What does Davis mean with this mantra? He explained the phrase in a 2010 Huffington Post blog post in relation to his years in spent as special counsel to President Clinton in the White House in the late 1990s:

"First, by 'telling it all,' we meant disclosing all facts -- especially the bad ones, i.e., the ones most likely to lead to embarrassing and even politically harmful media coverage.

Second, by 'telling it early,' we meant getting the stories written well before the Republicans could break the bad news with maximum negative impact at nationally televised hearings scheduled for the summer of 1997. Third, 'telling it ourselves,' meant as attorneys we had to learn to speak directly to reporters."

Now, with two years left in his own administration, and faced with a party change in the Senate, did President Obama take a page from the crisis management handbook as well?

It seemed that he did this past Sunday when the President, who has been reluctant to admit mistakes in his administration, said on CBS' Face the Nation that in terms of Democratic political failures, the "buck stops with him." He said, "So whenever, as the head of the party, it doesn't do well, I've got to take responsibility for it."
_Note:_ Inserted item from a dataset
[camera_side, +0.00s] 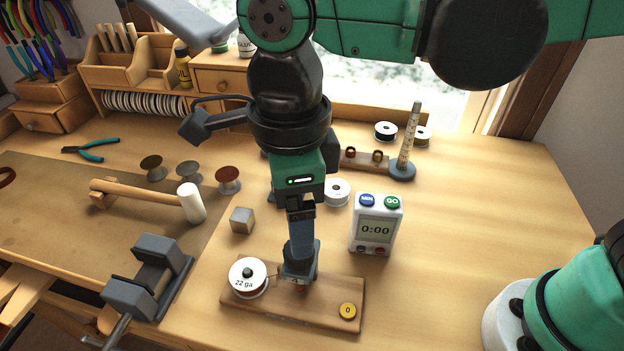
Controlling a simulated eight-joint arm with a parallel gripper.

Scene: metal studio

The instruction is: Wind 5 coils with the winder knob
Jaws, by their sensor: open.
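The winder is a wooden board (262,307) near the front of the bench. A white wire spool marked 22 ga (247,279) sits at its left end. A yellow counter disc (347,310) at its right end reads 0. My gripper (299,275) points down over the middle of the board, right of the spool. It is open, with its fingertips low over the winder. It covers the knob and most of the winding part, so I cannot tell whether the fingers touch them.
A timer (376,224) reading 0:00 stands behind the board. A metal cube (242,220), a vise (148,276) and a white-headed mallet (191,202) lie to the left. A ring mandrel (408,142) stands behind. The bench right of the timer is clear.
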In taking responsibility for the failure of the party, the President is hoping to quiet media chatter about who is to blame. If he takes the fall, the conversation can then pivot on to looking for solutions instead of scapegoats. And President Obama has much less to lose than others -- while his legacy is still being formed, elections are now in his past.

Sandra Fathi, President of Affect Strategies, wrote an article in PR News on executive apologies. "Apologize," "even if it's not your fault," "take immediate action," "be sincere," "commit to an investigation" and "remedy the situation by taking further action" are all part of her list of key ingredients to successful apologies, she said.

President Obama took responsibility, even if it wasn't his fault. Immediate action, investigation and further action all amount to finding future leadership for the party and working on creating bipartisan solutions.

Taking responsibility is the most difficult part of managing a crisis. If a leader does not do it, he or she will likely fail. Hiding from responsibility is becoming increasingly more difficult in our world of social media. But once responsibility is accounted for -- a leader has bought him or herself ample time to lead again. And with this time comes renewed duty -- duty that a leader actually deserves.